Die Wahlen zur Deutschen Nationalversammlung 1919 sahen für Frauen das aktive und passive Wahlrecht vor. Die Hamburger jüdische Gemeinde folgte dem insofern, als sie mit Änderung ihrer Satzung 1919 den Frauen jedenfalls das aktive Wahlrecht zum Repräsentanten-Kollegium einräumte. Über das passive Wahlrecht der Frauen wollte die Deutsch-Israelitische Gemeinde (DIG) erst in einer grundsätzlichen Reform der Gemeindeverfassung entscheiden. Um vor allem den erheblichen Bedenken der Orthodoxie entgegenzukommen, verständigte sie sich zudem dahingehend, rabbinische Gutachten zur Frage der religionsgesetzlichen Beurteilung eines Frauenwahlrechts einzuholen. Ein erster Gutachtenauftrag erging 1921 an den Oberrabbiner des eigenen Synagogenverbandes, Dr. Samuel Spitzer. Oberrabbiner Spitzer antwortete am 26.8.1921, er sei über die Anfrage verwundert, da er bereits früher von der Kanzel herab anlässlich einer halachischen Erörterung entschieden habe, dass „die Gewährung des aktiven oder passiven Wahlrechts an Frauen religionsgesetzlich verboten ist“ StAHH JG 301 a, Schreiben von Oberrabbiner Spitzer an den Vorstand der Deutsch-Israelitischen Gemeinde, Hamburg 26.8.1921, zit. nach: Ina Lorenz, Die Juden in Hamburg zur Zeit der Weimarer Republik. Eine Dokumentation, Hamburg 1987, Bd. 2, S. 844.. Einen weiteren Auftrag erhielt der hoch angesehene Rektor des Rabbiner-Seminars zu Berlin, Prof. Dr. David Zwi Hoffmann. Hoffmann verwies am 26.6.1921 auf sein 1919 veröffentlichtes Gutachten (Jeschurun VI 1919, S. 262–266). Die Antworten fielen, wie kaum anders zu erwarten, negativ aus. Auch der Altonaer Oberrabbiner, Dr. Meir Lerner (1857–1930), votierte 1922 negativ.
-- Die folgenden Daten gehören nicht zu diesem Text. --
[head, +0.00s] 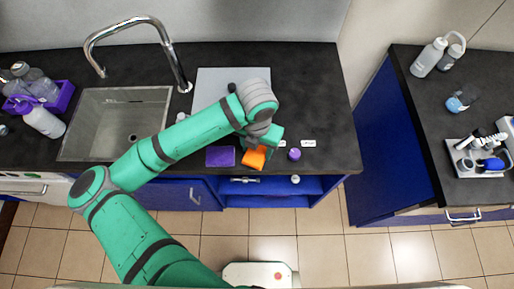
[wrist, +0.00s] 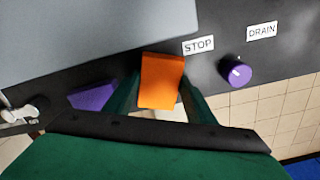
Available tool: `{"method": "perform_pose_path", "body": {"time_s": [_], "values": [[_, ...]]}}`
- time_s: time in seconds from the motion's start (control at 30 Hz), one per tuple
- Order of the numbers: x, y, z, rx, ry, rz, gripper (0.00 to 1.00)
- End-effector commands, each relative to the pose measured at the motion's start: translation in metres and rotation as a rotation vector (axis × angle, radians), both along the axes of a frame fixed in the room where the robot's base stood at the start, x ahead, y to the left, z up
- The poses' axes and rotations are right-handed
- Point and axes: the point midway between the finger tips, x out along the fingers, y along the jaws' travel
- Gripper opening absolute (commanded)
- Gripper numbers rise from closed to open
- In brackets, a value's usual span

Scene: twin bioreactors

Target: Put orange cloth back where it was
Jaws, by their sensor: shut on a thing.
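The orange cloth (head: 254,158) is a small folded block held at the end of my arm, near the front edge of the dark counter. In the wrist view the orange cloth (wrist: 161,82) sits between the two green fingers of my gripper (wrist: 160,95), which is shut on it. In the head view my gripper (head: 262,146) is partly hidden by the wrist above it. I cannot tell whether the cloth touches the counter. A purple cloth (head: 220,156) lies flat on the counter just left of it; it also shows in the wrist view (wrist: 93,97).
A purple knob (head: 294,154) with STOP (wrist: 198,45) and DRAIN (wrist: 262,31) labels is right of my gripper. A grey panel (head: 210,84) lies behind it. The sink (head: 100,115) and tall tap (head: 170,60) are left. The counter right of the panel is clear.

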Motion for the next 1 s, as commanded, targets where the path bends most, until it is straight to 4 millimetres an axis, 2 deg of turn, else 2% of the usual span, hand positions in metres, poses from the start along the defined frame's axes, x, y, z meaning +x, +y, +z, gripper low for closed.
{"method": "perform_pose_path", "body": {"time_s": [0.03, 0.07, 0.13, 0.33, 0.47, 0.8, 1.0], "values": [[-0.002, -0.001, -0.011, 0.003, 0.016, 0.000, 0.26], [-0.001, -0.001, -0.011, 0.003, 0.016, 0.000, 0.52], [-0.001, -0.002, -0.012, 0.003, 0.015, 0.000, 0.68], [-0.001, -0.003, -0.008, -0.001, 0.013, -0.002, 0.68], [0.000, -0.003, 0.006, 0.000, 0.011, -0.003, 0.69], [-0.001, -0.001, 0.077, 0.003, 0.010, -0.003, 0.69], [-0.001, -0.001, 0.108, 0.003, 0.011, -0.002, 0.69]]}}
Im Frühsommer 1923 wurde die Frage des passiven Frauenwahlrechts im Zuge einer grundlegenden Verfassungsreform der DIG erneut aufgegriffen. Nun war es der Vorstand des Synagogenverbandes selbst, der sich nochmals um ein rabbinisches Gutachten bemühte. Der frühere Gutachter David Hoffmann war inzwischen verstorben. Sein Sohn, der Breslauer Rabbiner Dr. Moses Jehuda Hoffmann antwortete am 24.5.1923 gutachterlich mit einer negativen Stellungnahme. Sie verband ein Referat über das Gutachten des Vaters von 1919 mit seiner eigenen Position, die indes von eher pragmatischer Natur zu sein schien. Im Herbst 1924 scheiterte daraufhin eine gemeindliche Satzungsänderung zugunsten des passiven Frauenwahlrechts endgültig. Die Gründe waren dieselben wie zuvor. Ein Streit mit der Orthodoxie sollte vermieden werden. Man hoffte aber, dass sich im Laufe der nächsten Jahre die Orthodoxie zu dem Standpunkt durchringen würde, dass das passive Frauenwahlrecht zu gestatten sei.
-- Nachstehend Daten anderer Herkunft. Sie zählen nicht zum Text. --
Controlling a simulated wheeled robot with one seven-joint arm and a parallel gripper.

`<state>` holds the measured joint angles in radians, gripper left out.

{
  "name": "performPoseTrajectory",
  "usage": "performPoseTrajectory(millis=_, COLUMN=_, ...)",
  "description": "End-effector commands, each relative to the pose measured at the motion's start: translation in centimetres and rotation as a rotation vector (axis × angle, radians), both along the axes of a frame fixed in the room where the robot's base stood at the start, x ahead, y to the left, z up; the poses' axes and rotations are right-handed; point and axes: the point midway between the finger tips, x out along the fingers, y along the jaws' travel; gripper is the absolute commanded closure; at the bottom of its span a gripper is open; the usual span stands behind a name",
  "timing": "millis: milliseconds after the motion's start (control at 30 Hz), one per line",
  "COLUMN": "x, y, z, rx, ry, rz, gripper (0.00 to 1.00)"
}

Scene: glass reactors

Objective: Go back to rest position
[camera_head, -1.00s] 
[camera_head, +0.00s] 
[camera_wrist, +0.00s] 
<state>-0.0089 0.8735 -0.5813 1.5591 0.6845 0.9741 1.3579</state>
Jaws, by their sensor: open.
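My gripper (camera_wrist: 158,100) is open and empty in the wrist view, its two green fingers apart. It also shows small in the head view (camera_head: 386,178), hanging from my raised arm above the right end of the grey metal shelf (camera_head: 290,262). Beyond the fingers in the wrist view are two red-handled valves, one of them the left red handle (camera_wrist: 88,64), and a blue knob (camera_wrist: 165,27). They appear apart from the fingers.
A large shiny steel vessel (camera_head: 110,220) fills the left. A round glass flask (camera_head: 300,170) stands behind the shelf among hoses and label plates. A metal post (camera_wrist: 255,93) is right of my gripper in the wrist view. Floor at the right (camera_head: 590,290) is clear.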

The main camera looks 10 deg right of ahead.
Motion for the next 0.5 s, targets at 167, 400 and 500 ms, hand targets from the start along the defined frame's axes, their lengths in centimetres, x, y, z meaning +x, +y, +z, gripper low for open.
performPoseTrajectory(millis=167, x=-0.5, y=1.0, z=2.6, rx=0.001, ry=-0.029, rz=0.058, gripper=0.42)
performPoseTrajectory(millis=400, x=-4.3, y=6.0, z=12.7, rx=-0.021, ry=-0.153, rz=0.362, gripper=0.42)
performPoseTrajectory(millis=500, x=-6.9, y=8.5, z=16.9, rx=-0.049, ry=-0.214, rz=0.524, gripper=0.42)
Ein rabbinisches Gutachten ist für nichtjüdische Laien nur schwer zu verstehen; es wird hier wiedergegeben, um zu zeigen, wie bedeutsam und ausschlaggebend die religionsgesetzliche Haltung der Orthodoxie sich auf das jüdische Gemeindeleben auswirken konnte. Der Gutachter Moses Jehuda Hoffmann war von 1921 bis 1938 Rabbiner in Breslau, er war Mitglied des Rates des Preußischen Landesverbandes jüdischer Gemeinden, der Vereinigung der traditionell-gesetzestreuen Rabbiner Deutschlands und der Agudas Jisroel. 1938 in das KZ Buchenwald verschleppt, gelang ihm 1939 die Emigration nach Palästina. Rabbiner Hoffmann berief sich auf eine Entscheidung von Moses Maimonides (Hilchot Mĕlachim 1,5) und auf die Sifre Deut. 157. Kernaussage war letztlich die Exegese von 5. Mose 17, 14–15. Nach der Übersetzung von Leopold Zunz: „14. Wenn du kommst in das Land, das der Ewige dein Gott dir gibt, und du nimmst es ein und wohnest darin, und du sprichst: Ich will über mich einen König setzen, wie all die Völker die rings um mich; 15. So setze einen König über dich, den der Ewige dein Gott erwählen wird. Aus der Mitte deiner Brüder sollst du über dich einen König setzen; du darfst nicht über dich einsetzen einen Ausländer, der nicht dein Bruder ist.“ Die Rede ist ausdrücklich von einem König und nicht von einer Königin. Deshalb werden die Amtstätigkeiten der Prophetin und Richterin Deborah und der jüdischen Königin Salome Alexandra im Hinblick auf die besonderen politischen Verhältnisse als Ausnahme betrachtet. Ihnen wird daher die Verallgemeinerungsfähigkeit abgesprochen und das passive Wahlrecht von Frauen abgelehnt.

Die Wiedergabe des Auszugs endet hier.